Saying, ‘This is plainly nonsense!’ out loud will not only get you out of rapport with the woman, but is also likely to solidify her point of view as she defends her stance. So it would be more useful to question the belief structure underlying her language which could lead her gently to some discoveries.
Here’s the sentence again:
“If he loved me he’d hold my hand when we go out.”
Here are some questions you could ask to shake the foundations of that belief
- “How does him not holding your hand mean he doesn’t love you?”
- “Have you ever held someone’s hand when you didn’t love them?”
- “Have you ever not held his hand and still loved him?”
- “Is it possible to love someone without holding their hand?”
- “If you go out with someone for the first time and hold hands, does that mean you’re in love?”
Pick one and ask, very gently, giving the person you’re coaching time to ponder the question. Then, depending on their response, maybe choose another.

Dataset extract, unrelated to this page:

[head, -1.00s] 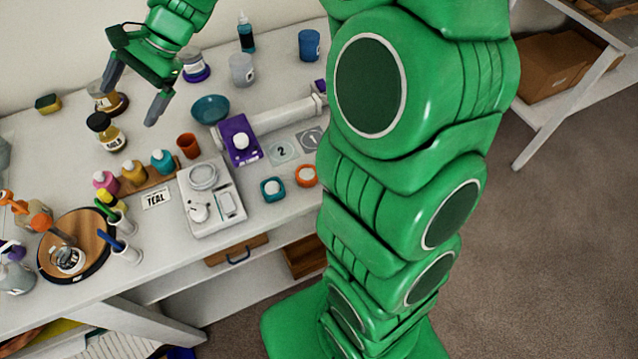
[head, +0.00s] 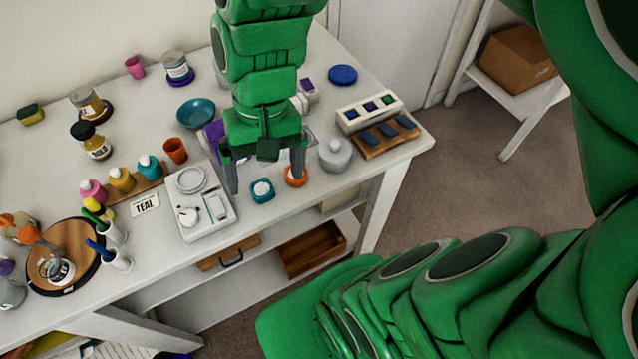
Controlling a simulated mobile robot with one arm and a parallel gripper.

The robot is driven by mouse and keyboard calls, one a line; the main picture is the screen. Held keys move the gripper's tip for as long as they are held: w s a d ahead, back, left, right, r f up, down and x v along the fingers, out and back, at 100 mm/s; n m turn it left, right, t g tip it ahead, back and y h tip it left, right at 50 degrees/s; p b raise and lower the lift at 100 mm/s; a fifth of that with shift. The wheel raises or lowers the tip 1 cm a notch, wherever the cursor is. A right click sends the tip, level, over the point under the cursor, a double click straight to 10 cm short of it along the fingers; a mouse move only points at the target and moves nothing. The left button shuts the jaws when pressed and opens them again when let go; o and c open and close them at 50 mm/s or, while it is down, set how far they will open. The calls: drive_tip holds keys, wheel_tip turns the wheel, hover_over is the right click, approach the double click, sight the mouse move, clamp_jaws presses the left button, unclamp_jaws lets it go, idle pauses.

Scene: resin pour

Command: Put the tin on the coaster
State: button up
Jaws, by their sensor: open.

You can probably see that in challenging the structure of a person’s thinking, you enable them to uncover beliefs and discover new perspectives about their issue.

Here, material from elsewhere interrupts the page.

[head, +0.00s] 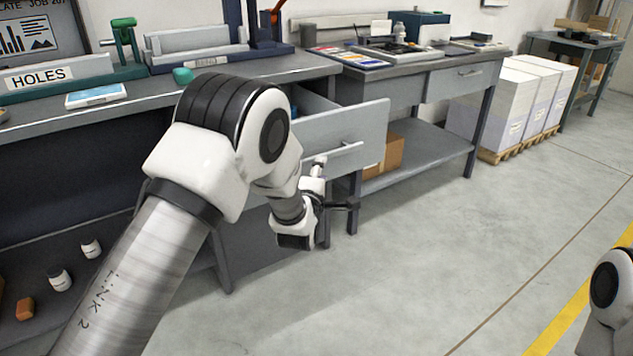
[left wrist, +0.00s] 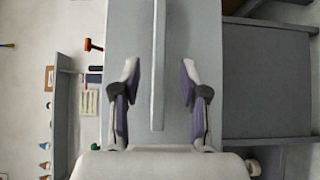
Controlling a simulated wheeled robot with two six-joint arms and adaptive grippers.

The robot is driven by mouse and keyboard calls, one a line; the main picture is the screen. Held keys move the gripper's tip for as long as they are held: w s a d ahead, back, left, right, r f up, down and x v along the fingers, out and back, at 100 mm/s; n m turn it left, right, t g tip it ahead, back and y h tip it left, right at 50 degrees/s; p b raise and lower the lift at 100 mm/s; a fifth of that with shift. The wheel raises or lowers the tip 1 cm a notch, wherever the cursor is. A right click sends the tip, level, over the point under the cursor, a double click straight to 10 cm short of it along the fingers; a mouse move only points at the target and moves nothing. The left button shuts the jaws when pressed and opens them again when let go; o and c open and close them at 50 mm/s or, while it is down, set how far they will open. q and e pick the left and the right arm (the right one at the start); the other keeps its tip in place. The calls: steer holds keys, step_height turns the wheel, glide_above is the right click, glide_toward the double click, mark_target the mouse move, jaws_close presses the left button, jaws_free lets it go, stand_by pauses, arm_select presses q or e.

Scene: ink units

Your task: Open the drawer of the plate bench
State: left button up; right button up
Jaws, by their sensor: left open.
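The grey drawer (head: 365,128) at the right end of the near-left bench (head: 45,127) stands pulled out, and its open inside shows behind the front. Its bar handle (head: 345,150) runs across the front; the handle (left wrist: 158,60) also shows in the left wrist view. My left gripper (head: 331,187) is just in front of the drawer front, by the handle. In the left wrist view my left gripper (left wrist: 159,82) is open, with one finger on each side of the handle and gaps between. Part of my right arm shows at lower right; its gripper is out of view.
A second bench (head: 400,72) with a shut drawer (head: 462,82) stands beyond, with a cardboard box (head: 388,155) on its lower shelf. Paper stacks (head: 515,100) sit on a pallet to the right. The floor (head: 420,260) in front is clear.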

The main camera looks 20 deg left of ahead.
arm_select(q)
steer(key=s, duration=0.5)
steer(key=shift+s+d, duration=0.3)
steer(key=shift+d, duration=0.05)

Being able to identify these assumptions takes practice
If you’re keen to pursue this further, begin by asking yourself, as you’re listening to someone, “what needs to be true or assumed for this sentence to make sense?” Just by exploring this, you’ll be amazed at what you discover — including how truly vague humans can be! If this level of coaching appeals to you, join us on the next NLP Practitioner Certification Training. It’s just one of the many skills you’ll learn that will help you be a better coach.
The beauty of this kind of quirky questioning is that you don’t force your opinions on the other person, you allow them to come to their own conclusions and make their own decisions. Used often enough, and at a more generative level, it encourages the person to challenge their own thinking and beliefs so that, ultimately, they need less coaching and become independently capable of resolving their own difficulties. And isn’t that what being an inspiring coach is really about?